That's because a dispute between the NFL Network, which is airing the game, and local cable companies will leave many fans in the dark.
Viewers in the Green Bay and Milwaukee television markets can watch the game on free TV as usual because they live in what is considered the Packers' home market. WFRV-TV, Channel 5 is carrying the NFL Network broadcast in the Green Bay area.
But Packers backers in the Madison and Wausau TV markets and others who don't have access to the NFL Network via satellite TV — Dish Network and DirecTV — won't see it.
Some fans who are being blacked out are not happy.
"People living anywhere in Wisconsin have the right to view Packer games," a fan from Rhinelander said in an e-mail to the Press-Gazette. "It's inalienable, darn it."
Another Rhinelander e-mailer said: "I will not be held hostage by the NFL and pay to have a satellite dish put in. The NFL can go to the place where the guy with the pitchfork lives."
The dispute between the NFL Network and the cable companies — Time Warner serves most of Wisconsin — comes down to money.

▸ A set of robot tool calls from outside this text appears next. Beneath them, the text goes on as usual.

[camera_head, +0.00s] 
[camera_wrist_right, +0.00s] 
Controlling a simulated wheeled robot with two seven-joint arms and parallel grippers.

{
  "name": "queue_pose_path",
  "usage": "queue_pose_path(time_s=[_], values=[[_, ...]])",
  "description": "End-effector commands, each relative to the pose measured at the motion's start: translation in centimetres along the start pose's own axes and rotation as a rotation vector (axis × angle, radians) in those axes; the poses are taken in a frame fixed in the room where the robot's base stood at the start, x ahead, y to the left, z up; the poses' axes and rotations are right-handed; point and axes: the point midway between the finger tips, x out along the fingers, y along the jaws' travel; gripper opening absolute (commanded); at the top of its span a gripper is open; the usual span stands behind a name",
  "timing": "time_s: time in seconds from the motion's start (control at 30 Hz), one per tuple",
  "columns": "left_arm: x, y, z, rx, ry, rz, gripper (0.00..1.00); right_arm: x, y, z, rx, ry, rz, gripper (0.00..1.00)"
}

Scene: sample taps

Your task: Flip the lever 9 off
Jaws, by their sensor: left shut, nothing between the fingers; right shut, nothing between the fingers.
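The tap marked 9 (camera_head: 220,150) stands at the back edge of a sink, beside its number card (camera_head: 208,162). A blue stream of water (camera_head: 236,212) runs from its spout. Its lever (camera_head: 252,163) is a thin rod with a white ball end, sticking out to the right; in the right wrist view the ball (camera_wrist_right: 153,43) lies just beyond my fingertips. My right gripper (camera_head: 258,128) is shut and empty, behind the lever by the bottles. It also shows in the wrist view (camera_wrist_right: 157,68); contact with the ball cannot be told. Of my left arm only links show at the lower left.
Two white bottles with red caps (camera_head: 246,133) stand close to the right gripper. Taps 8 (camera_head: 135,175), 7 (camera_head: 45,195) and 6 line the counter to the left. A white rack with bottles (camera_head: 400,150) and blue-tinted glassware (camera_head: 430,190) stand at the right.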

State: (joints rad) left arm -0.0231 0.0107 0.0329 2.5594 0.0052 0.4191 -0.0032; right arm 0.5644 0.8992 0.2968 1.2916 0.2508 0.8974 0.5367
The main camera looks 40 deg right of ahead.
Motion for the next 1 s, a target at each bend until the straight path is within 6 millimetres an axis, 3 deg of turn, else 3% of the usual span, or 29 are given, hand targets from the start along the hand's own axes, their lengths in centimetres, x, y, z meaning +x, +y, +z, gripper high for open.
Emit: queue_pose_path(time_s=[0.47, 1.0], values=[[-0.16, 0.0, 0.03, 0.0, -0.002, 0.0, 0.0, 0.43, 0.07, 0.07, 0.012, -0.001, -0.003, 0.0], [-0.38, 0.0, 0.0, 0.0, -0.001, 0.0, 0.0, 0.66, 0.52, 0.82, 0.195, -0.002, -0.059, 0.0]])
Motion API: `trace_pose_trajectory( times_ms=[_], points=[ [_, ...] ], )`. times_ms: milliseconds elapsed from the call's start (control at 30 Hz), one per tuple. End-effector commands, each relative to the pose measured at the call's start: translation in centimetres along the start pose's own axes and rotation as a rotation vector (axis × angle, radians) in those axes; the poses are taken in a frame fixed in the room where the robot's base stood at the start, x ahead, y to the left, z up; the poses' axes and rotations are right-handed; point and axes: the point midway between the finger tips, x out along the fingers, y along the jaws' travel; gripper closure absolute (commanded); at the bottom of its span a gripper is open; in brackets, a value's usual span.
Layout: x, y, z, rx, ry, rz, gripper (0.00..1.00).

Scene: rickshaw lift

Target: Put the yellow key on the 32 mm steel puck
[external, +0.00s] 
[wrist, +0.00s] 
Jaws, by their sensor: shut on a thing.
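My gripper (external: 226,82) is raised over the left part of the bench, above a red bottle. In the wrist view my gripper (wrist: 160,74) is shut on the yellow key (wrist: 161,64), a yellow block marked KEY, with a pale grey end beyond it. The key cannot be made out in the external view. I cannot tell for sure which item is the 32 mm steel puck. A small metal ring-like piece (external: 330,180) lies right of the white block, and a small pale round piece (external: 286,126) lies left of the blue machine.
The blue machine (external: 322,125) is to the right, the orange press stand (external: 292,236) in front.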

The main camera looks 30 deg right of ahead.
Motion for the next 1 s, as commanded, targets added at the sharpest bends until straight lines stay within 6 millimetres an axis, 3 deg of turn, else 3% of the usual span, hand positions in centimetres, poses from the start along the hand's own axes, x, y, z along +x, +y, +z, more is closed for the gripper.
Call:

"The NFL Network is looking for $100 million to $140 million a year from Time Warner Cable," said Bill Harke, a spokesman for Time Warner Cable in Kimberly. "They're saying 'Take it or leave it.'"
Time Warner offered to put the NFL Network on a premium-tier channel rather than in its basic cable package but was turned down. Harke said viewers who aren't interested in a football channel shouldn't have to absorb the extra cost on basic cable.

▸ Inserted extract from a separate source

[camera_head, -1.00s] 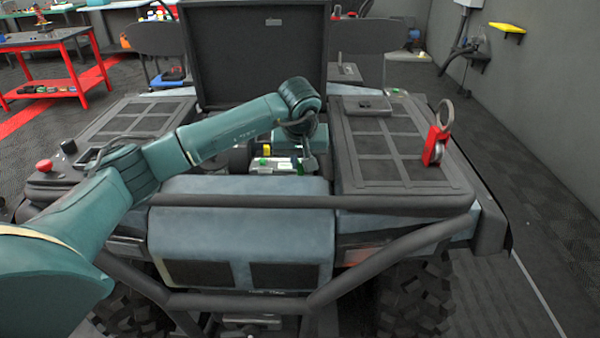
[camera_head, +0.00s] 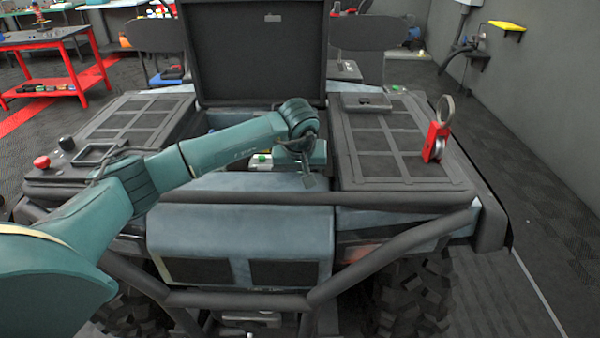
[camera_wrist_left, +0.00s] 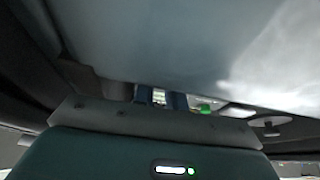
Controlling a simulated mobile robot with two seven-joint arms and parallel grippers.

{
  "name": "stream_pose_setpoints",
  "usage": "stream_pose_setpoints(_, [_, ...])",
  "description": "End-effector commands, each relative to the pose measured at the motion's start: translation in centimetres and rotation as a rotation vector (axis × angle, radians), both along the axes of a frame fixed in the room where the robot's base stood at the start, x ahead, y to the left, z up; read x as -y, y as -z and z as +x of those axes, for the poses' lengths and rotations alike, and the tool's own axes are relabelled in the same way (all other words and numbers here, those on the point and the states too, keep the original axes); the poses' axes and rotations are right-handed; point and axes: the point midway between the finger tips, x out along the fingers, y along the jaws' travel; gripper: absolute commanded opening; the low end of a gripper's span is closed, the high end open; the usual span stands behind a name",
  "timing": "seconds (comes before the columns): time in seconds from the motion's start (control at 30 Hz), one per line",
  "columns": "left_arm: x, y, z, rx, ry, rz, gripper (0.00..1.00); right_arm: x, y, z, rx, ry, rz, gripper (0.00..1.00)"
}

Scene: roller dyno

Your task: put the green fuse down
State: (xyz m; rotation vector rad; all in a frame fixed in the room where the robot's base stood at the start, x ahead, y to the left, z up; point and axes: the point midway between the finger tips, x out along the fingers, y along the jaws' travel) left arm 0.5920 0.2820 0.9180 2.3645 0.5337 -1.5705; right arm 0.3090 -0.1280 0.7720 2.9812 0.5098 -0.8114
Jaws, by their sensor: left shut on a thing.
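My left gripper (camera_head: 308,182) hangs below the wrist over the open bay of the vehicle, at its front edge. In the left wrist view its two dark blue fingers (camera_wrist_left: 160,98) point away from me. They are shut on a small thing, the green fuse (camera_wrist_left: 158,96), of which only a pale, greenish sliver shows between them. The fuse cannot be made out in the head view. A bright green piece (camera_wrist_left: 205,107) shows just right of the fingers, apart from them. My right gripper is in neither view.
A pale box with a green top (camera_head: 262,157) sits in the bay, partly behind my arm. A raised dark lid (camera_head: 255,55) stands behind. A black tube bar (camera_head: 400,200) crosses the front. A red clamp-like tool (camera_head: 436,140) stands on the right deck (camera_head: 395,150).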

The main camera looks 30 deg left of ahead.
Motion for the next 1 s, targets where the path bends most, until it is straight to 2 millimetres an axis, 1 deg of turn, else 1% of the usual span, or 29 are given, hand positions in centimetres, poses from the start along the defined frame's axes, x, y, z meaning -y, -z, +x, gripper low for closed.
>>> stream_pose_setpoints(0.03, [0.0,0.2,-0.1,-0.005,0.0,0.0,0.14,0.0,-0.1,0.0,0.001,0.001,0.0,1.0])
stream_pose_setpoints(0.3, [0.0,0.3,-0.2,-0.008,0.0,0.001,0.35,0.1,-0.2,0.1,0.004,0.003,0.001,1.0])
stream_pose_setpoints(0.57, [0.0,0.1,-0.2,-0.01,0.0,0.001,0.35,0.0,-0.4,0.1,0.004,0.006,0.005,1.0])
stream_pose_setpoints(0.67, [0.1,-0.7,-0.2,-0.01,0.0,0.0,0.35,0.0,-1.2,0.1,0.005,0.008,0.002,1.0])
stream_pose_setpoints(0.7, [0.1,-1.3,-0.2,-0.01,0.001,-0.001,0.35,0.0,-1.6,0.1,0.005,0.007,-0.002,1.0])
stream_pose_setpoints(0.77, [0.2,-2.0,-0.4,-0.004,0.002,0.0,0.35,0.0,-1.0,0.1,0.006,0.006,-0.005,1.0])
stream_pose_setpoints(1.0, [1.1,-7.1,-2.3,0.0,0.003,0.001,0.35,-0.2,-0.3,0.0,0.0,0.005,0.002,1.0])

"Put it on a tier where people who want it have the opportunity to get it," Harke said. "It's pretty much a specialty channel."
To which NFL spokesman Seth Palansky responds: "Then why is everyone getting the jewelry channel and 12 other shopping channels on their basic service?"
Palansky said the NFL Network would cost a cable subscriber 70 cents per month.
"We think $8.40 a year is reasonable and most of the people in Wisconsin would be willing to pay that," he said. "We're asking for 2 cents a day for a channel that's year-round dedicated to the most popular sport in the country."
There's no resolution in sight.
Bob Harlan, the Packers' chairman and CEO, feels caught in the middle of a difficult situation and feels badly for the blacked-out fans.
"We certainly understand their frustration and have sympathy for the fact that our loyal fans can't see the game, particularly a division game that means so much," he said.
Not everyone is a loser in this dispute. Sports bar operators who carry games on satellite likely will see an increase in business tonight.
"I can only assume we'll have large crowds," said Erick Singkofer, manager of Buffalo Wild Wings in Wausau. "It may possibly be standing room only."